For hundreds of years, literally, the most common foreign policy instrument used by local governments was the adoption of sister-state or twinning agreements. But their boneless ambitions and almost romanticized nature paved the way for their anachronism in recent times.

Various alternative instruments have gradually surfaced and one of the most recurrent is the adherence to international organizations, networks and forums of local governments. As discussed in the book “Paradiplomacy: Cities and States as Global Players” which brings a very comprehensive inventory of these networks, presently there are over 125 of them, gathering subnational governments to discuss a myriad of issues—from sustainable development to culture and education or urban development. Participation in this type of multilateral arrangement is often the first, and sometimes the only, opportunity for cities and states to engage with foreign partners.

These organizations are not new. The International Union of Local Authorities (IULA) was established in 1913 in the Netherlands with the intention to promote democratic local self-government. But their upsurge arrived in the 1990s after the European Union started channeling more resources to foment local power and subsidiarity. Even today, most city networks have a European flavor.
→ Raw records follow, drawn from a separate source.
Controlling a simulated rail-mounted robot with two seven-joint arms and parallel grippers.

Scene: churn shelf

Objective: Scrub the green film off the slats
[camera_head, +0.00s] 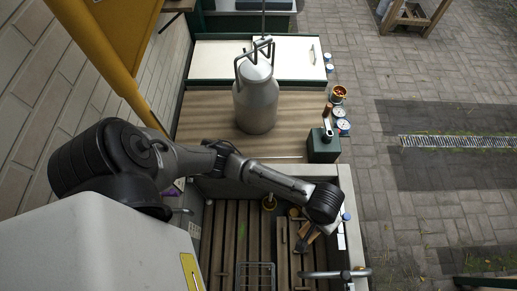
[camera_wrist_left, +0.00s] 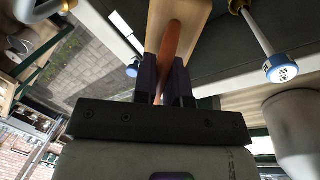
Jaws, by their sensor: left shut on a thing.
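Brown wooden slats (camera_head: 230,235) lie side by side in the grey trough at the bottom of the head view. A faint green patch (camera_head: 242,229) shows on the slats left of centre. My left gripper (camera_head: 308,228) is above the right part of the trough, near its right wall. In the left wrist view my left gripper (camera_wrist_left: 166,88) is shut on an orange-brown handle (camera_wrist_left: 172,45), which runs to a pale wooden block (camera_wrist_left: 180,12), seemingly a brush. Its bristles are hidden. I cannot tell whether it touches the slats. My right gripper is in neither view.
A wire rack (camera_head: 256,276) stands in the trough near the front. A metal churn (camera_head: 256,103) stands on the wooden shelf (camera_head: 200,118) behind. A dark green box (camera_head: 323,147) and several tins (camera_head: 340,112) line the right edge. A metal pipe (camera_head: 335,273) crosses the trough's front right.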

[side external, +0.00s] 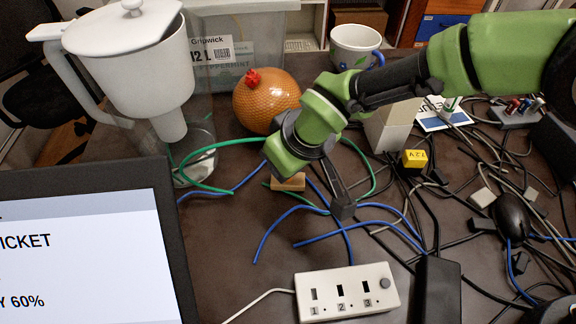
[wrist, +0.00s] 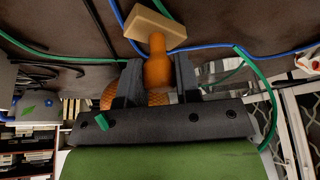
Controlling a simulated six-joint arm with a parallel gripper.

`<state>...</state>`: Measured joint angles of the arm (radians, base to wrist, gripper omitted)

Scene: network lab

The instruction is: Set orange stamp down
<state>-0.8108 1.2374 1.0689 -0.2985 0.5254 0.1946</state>
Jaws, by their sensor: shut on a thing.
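The orange stamp has an orange handle (wrist: 156,65) and a tan block base (wrist: 155,28). In the wrist view the handle sits between the two dark fingers of my gripper (wrist: 158,78), which is shut on it. In the side view only the stamp's tan base (side external: 288,182) shows clearly, just below the green wrist; the handle is hidden. One dark finger of my gripper (side external: 318,185) reaches down to its right. The base is at or close above the brown table (side external: 225,245); I cannot tell if it touches.
Green and blue cables (side external: 275,228) lie around the stamp. An orange ball (side external: 265,102) and a white pitcher (side external: 135,65) stand behind and left. A power strip (side external: 347,291) lies in front, a monitor (side external: 90,250) at left. Tangled dark cables and a yellow block (side external: 414,159) fill the right.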

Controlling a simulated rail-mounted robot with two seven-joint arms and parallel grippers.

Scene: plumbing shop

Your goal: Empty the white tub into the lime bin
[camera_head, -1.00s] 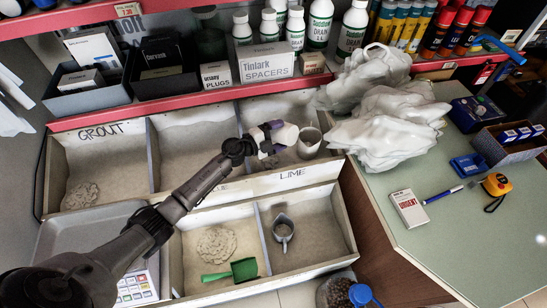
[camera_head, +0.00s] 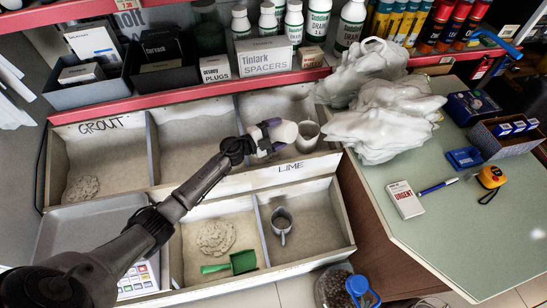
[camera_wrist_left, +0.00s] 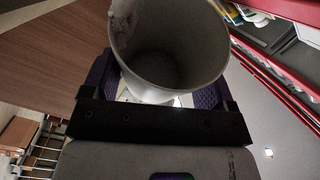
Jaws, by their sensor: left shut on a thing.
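The white tub (camera_head: 284,132) is gripped by my left gripper (camera_head: 266,136) over the upper right bin (camera_head: 276,103). It is tilted in the head view. In the left wrist view the tub (camera_wrist_left: 170,45) sits between the purple fingers, its wide mouth facing the camera. Grey residue sticks to the inside near its rim; the dark interior does not show how much it holds. My right gripper is not in view.
The lower left bin holds a powder pile (camera_head: 215,237) and a green scoop (camera_head: 243,262). White bags (camera_head: 380,115) lie on the counter. A red-edged shelf (camera_head: 190,89) with boxes and bottles runs behind.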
Over time, these arrangements mushroomed globally leading to the pursuit of overlapping or conflicting agendas. It is also common for subnational governments to be members of several of these networks (sometimes 10-20) but confine their contribution to the attendance of their annual summits. Apart from a handful of subnational governments that have a more mature and strategic vision, participation in these networks is often momentary, erratic, or reactive. In addition, most city officials are not entirely aware of the full list of organizations at their disposal, neither of the ones that are most suitable to advance their own agendas.

It is therefore helpful to delineate a few categories amongst these networks to help us navigating the wavy waters:

  • Top-notch. Some organizations and gatherings are encompassing in terms of focus-areas and universal in membership. These include the annual World Regional Governments Summit that has been organized since 2009 by Regions United/Forum of Regional Governments and Global Associations of Regions (ORU-FOGAR) (latest was in Rio de Janeiro in 2016), the annual Metropolis World Congress (to be held in Montreal in 2017), and also the World Summit of Local and Regional Leaders organized by the United Cities and Local Governments (UCLG) and held since 2010 (latest was in Bogotá in 2016). They bring together thousands of participants from municipal and state governments to discuss local governance in a global context.
  • Global-local focus. Other set of networks were established to address specific global issues at the local level, such as the Network of Regional Governments for Sustainable Development (nrg4SD), Local Governments for Sustainability (ICLEI), the Cities Climate Leadership Group (C40), or the 100 Resilient Cities network.
  • Regional focus. A significant number of these organizations bring together cities and states that share geographical proximity with the ultimate aim to tackle issues of common interest to a region. The Northern Forum, the Working Community of the Danube Countries (ARGE), Red Andina de Ciudades (RAR) or the New England Governors and Eastern Canadian Premiers’ Annual Conference (NEG/ECP) are cases in point. Most macroregions have also established alliances of local governments. Arrangements such as the Arab Towns Organization, the Asian Network of Major Cities 21 (ANMC21), the Baltic Sea States Subregional Cooperation (BSSSC), the European Union’s Committee of the Regions, or the Federation of Latin American Cities, Municipalities and Associations of Local Governments (FLACMA) are illustrative.
  • Thematic focus. Finally, some cities and states come together to discuss purely local issues that concern them specifically such as the Climate Alliance of European Cities with Indigenous Rainforest Peoples, the Assembly of European Wine-Producing Regions, or the European Forum for Urban Security (EFUS).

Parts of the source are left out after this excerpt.